Automating the 77-inch and 93-inch spans allowed me to create 'Scenes.' At 2:00 PM, when the sun hits the west side of the house, all the wide shades drop to 70% to protect my furniture from UV damage. When you start selecting 60 inch blinds and shades for your smaller rooms, you can use the same ecosystem so your whole house moves in sync. It is incredibly satisfying to watch five windows of different widths all align their bottom rails perfectly at the touch of a button.

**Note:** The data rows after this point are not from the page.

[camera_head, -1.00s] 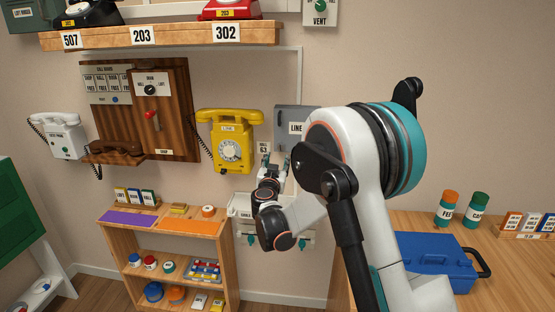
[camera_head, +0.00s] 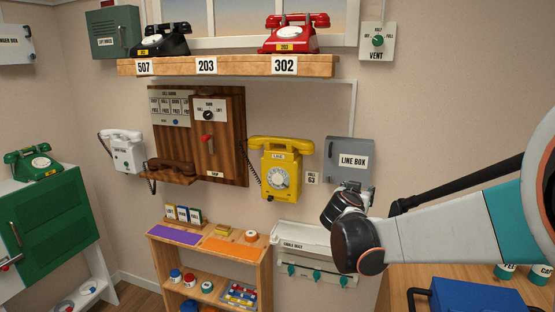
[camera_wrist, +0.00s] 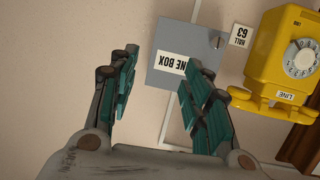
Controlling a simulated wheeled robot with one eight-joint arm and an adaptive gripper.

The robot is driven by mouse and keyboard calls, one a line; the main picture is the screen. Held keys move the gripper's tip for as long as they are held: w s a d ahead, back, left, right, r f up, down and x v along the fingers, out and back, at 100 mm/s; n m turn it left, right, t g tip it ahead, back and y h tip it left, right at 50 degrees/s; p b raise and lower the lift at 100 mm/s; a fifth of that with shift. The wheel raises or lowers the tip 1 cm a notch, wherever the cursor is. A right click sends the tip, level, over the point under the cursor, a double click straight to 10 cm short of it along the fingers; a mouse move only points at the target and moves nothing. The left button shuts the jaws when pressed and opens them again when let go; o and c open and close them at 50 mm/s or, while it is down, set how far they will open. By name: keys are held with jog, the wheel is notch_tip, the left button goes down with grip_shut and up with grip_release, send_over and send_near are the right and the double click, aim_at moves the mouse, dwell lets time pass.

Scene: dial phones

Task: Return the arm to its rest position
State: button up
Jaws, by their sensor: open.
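My arm reaches in from the right edge of the head view, its white and teal link lying nearly level. My gripper (camera_head: 352,188) is just in front of the lower part of the grey line box (camera_head: 350,160); its fingers are small and partly hidden there. In the wrist view my gripper (camera_wrist: 158,78) is open, its two teal-padded fingers wide apart with nothing between them. The line box (camera_wrist: 186,58) shows beyond the fingertips, upside down. The yellow wall phone (camera_head: 280,166) hangs to its left in the head view, with its handset on top.
A wooden shelf (camera_head: 230,66) holds a black phone (camera_head: 160,41) and a red phone (camera_head: 294,34). Below the wall phones stands a low bookcase (camera_head: 265,270). A desk with a blue toolbox (camera_head: 475,297) is under my arm. Bare wall lies right of the line box.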

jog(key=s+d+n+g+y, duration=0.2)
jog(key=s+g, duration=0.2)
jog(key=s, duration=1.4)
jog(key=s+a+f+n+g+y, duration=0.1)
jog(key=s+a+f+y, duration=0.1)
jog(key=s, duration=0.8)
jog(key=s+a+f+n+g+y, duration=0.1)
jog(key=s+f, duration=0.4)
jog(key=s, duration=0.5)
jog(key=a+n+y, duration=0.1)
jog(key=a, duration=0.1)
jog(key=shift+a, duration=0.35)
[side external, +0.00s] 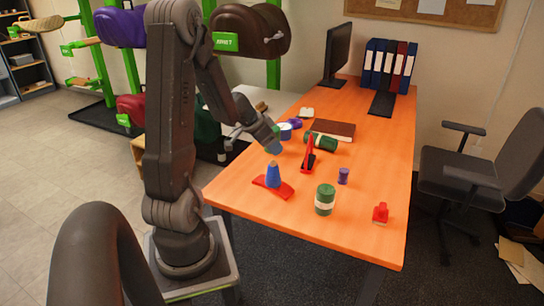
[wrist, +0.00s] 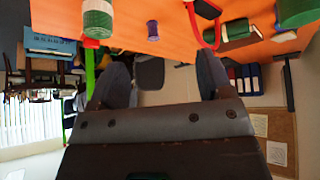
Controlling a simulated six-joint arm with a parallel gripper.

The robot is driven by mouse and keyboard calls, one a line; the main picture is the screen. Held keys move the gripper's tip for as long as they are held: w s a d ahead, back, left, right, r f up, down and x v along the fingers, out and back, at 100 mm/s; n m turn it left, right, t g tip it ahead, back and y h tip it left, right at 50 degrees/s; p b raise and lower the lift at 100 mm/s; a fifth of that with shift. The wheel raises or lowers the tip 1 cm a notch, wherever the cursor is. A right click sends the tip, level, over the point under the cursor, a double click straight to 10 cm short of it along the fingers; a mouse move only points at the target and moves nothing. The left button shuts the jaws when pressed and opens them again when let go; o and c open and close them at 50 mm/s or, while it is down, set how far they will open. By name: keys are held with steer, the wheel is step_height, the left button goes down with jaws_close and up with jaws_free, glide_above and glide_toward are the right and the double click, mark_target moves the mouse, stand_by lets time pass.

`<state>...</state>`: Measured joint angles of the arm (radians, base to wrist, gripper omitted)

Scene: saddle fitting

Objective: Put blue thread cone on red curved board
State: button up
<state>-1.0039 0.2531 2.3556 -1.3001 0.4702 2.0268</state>
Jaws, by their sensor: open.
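The blue thread cone (side external: 273,174) stands upright on the middle of the red curved board (side external: 280,190), near the table's near left edge in the side external view. My gripper (side external: 274,148) is above the cone, apart from it, with its fingers small and hard to make out there. In the wrist view my gripper (wrist: 162,72) shows two dark fingers spread wide with nothing between them. I cannot see the cone or the board in the wrist view.
A green and white cylinder (side external: 325,199), a purple spool (side external: 343,176), a red stamp-like object (side external: 380,212) and a red-handled tool (side external: 308,154) stand nearby. A green roll (side external: 320,141) and brown book (side external: 334,129) lie behind.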

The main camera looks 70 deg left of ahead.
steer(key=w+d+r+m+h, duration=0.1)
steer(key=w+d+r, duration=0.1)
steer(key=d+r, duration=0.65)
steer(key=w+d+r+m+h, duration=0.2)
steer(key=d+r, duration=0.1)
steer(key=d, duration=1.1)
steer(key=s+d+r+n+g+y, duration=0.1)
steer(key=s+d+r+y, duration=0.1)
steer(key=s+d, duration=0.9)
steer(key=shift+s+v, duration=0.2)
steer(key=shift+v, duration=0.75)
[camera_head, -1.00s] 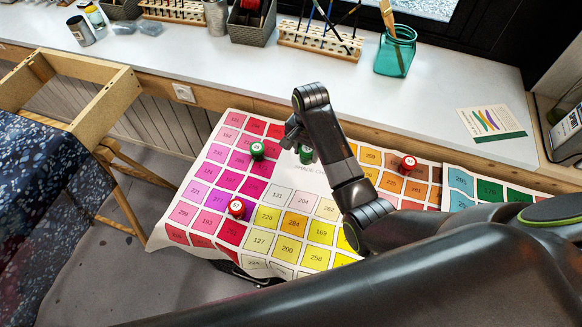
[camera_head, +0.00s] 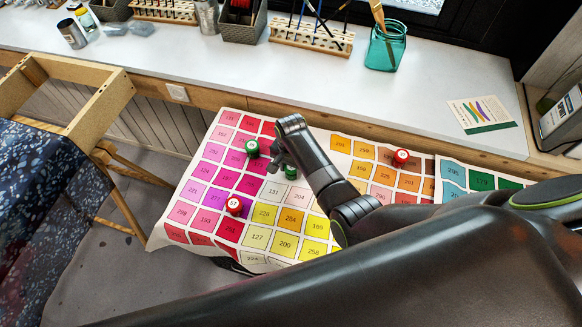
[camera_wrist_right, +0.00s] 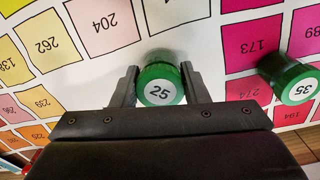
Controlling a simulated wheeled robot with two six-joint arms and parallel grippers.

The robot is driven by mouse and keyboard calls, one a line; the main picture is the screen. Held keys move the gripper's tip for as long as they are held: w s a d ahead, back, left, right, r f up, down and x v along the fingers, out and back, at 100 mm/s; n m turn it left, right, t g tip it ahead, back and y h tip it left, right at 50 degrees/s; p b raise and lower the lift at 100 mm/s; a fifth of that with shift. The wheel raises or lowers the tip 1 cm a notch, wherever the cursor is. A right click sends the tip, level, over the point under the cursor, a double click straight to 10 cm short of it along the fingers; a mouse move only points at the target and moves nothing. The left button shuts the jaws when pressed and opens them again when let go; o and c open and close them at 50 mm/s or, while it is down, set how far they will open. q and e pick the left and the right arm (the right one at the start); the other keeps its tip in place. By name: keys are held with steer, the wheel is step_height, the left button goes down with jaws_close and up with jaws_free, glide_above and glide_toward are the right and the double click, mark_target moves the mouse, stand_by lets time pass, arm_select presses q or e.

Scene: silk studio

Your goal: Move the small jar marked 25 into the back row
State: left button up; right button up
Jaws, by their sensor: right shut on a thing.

The Installation Reality Check for Extra-Wide Spans
Don't try to mount a 93-inch blind with the 'included' screws and cheap plastic anchors. You are hanging a heavy metal pipe and a motor; if that thing falls, it’s taking a chunk of your drywall with it. I spent two hours with a laser level and a stud finder before I even opened the box.
If you can't hit a stud on both ends, use heavy-duty toggle bolts rated for at least 50 lbs each. And for the love of your floorboards, use a laser level. If the bracket on the right is even 1/8th of an inch higher than the left, the motor will still fight gravity, and you'll be right back to the telescoping problem. A level install is the difference between a motor that lasts ten years and one that dies in two.
FAQ
Can I motorize my existing 93 inch blinds?
Usually, yes. If your blinds use a standard hollow tube, you can often pull out the manual chain clutch and slide in a battery-powered motor. Just make sure the motor diameter matches your tube (usually 1.5 inches or 38mm for wide spans).
How long does the battery last on such a wide shade?
On my 93-inch shade, I get about 5 to 6 months on a single charge, operating it twice a day. The extra weight does drain the battery faster than a small window, so I highly recommend a solar panel attachment if that window gets direct sun.
What if my 93 inch blind still telescopes after motorizing?
Check your level first. If it is perfectly level and still shifting, you can use a small piece of masking tape on the tube (on the side opposite of the shift) to 'balance' the roll, much like balancing a car tire.